Report only the number of lines in the records that contain the word "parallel".

begin Working data

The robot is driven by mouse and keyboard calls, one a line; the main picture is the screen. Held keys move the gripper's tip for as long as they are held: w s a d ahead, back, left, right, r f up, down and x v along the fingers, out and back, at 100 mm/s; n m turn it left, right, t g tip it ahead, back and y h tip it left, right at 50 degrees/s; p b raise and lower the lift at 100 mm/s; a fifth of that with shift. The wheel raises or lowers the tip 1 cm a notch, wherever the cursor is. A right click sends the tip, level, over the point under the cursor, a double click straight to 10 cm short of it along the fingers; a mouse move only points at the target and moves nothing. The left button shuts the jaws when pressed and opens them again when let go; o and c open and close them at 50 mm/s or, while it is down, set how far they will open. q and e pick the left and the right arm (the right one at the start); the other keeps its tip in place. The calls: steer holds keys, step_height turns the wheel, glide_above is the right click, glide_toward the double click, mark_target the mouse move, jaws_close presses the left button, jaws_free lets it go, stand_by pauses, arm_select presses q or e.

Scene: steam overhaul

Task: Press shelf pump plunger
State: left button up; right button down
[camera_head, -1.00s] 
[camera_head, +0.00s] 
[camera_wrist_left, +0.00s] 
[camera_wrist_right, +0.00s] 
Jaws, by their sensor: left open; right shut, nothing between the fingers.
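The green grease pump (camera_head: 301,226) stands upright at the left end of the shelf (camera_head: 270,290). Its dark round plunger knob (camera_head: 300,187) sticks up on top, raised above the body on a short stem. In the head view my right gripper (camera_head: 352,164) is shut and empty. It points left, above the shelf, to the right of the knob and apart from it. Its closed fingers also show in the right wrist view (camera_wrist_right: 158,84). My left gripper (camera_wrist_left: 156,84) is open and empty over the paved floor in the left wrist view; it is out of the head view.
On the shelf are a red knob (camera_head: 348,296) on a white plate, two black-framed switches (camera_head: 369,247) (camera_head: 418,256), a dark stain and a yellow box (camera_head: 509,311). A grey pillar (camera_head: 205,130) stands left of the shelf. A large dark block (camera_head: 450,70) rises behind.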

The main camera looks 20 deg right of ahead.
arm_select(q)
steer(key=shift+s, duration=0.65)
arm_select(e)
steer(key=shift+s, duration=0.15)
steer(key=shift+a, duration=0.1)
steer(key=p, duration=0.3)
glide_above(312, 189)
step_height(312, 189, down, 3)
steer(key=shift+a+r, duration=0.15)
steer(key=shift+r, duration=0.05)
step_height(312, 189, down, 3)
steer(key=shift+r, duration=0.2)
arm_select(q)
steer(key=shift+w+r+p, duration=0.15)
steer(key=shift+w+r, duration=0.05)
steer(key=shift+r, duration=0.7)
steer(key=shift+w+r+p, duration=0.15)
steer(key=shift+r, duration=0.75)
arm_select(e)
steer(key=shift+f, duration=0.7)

end Working data
begin Working data

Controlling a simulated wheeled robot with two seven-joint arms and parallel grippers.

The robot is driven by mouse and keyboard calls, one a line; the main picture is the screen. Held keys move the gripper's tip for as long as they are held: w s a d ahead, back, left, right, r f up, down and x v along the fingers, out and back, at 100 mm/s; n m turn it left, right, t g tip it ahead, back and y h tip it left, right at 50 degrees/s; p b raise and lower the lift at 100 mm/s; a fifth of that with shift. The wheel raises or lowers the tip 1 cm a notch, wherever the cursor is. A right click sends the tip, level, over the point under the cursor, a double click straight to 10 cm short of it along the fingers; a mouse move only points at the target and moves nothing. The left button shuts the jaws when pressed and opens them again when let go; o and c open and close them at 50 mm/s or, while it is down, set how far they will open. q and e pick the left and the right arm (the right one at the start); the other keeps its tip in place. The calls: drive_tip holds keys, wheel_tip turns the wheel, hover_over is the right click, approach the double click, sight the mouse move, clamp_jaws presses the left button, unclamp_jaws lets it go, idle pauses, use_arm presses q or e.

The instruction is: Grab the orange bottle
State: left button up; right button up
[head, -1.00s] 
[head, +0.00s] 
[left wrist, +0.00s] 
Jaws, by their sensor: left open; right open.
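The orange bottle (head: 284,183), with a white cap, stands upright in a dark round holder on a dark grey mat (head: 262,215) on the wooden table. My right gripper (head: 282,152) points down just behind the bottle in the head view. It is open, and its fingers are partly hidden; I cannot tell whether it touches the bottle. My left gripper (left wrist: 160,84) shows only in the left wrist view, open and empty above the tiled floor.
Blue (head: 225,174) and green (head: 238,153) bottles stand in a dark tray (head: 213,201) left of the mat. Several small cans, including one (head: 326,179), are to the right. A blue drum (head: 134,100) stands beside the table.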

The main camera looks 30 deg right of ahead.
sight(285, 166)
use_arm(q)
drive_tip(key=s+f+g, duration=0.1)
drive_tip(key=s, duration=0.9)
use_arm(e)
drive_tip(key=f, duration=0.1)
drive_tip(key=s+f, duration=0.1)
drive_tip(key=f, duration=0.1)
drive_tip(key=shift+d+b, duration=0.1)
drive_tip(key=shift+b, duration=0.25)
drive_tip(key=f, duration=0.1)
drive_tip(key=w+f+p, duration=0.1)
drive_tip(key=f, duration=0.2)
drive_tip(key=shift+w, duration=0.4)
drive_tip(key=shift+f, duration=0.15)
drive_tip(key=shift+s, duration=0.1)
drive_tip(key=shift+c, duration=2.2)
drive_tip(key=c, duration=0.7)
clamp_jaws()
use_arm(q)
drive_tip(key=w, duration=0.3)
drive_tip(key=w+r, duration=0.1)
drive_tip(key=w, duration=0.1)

end Working data
begin Working data

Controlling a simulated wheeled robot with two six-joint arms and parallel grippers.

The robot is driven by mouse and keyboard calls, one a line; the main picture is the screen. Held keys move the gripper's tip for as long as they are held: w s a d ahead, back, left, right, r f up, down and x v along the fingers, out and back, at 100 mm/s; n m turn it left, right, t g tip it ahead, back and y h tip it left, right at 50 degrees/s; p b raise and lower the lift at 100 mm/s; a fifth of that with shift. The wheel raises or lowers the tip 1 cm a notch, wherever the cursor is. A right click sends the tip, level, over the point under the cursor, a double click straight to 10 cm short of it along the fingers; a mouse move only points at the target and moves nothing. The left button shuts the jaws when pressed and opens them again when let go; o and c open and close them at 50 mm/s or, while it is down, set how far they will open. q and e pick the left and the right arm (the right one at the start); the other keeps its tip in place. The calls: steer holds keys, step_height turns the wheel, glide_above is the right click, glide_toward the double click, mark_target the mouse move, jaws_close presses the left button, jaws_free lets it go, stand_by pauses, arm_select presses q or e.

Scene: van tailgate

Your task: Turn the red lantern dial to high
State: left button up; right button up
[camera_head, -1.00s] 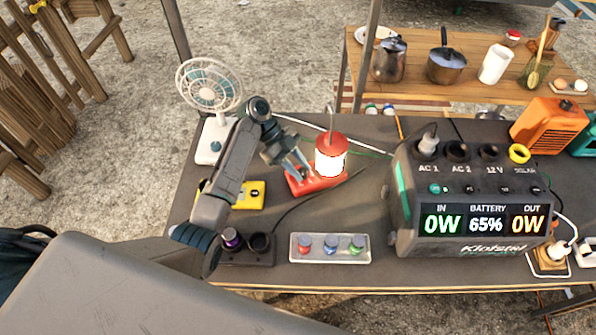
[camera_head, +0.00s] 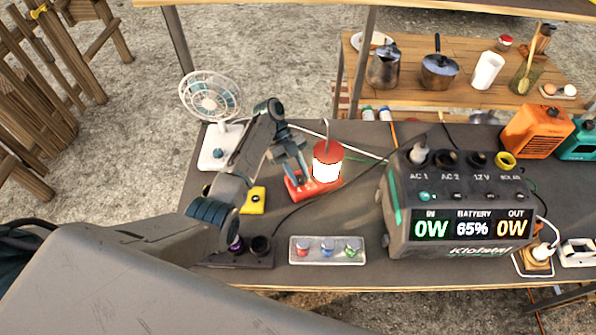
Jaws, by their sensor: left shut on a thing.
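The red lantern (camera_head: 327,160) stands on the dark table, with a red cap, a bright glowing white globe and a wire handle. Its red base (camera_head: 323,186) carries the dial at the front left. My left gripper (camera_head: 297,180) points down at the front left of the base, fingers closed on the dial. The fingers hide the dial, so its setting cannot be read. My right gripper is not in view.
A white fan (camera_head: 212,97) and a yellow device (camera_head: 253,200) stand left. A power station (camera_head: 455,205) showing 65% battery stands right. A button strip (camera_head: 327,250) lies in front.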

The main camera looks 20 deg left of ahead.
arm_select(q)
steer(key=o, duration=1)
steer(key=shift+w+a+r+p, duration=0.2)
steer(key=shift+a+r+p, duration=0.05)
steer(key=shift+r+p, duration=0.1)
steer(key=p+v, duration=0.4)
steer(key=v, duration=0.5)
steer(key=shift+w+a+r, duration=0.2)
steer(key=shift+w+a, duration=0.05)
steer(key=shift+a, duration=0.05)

end Working data

Result for this task -> 2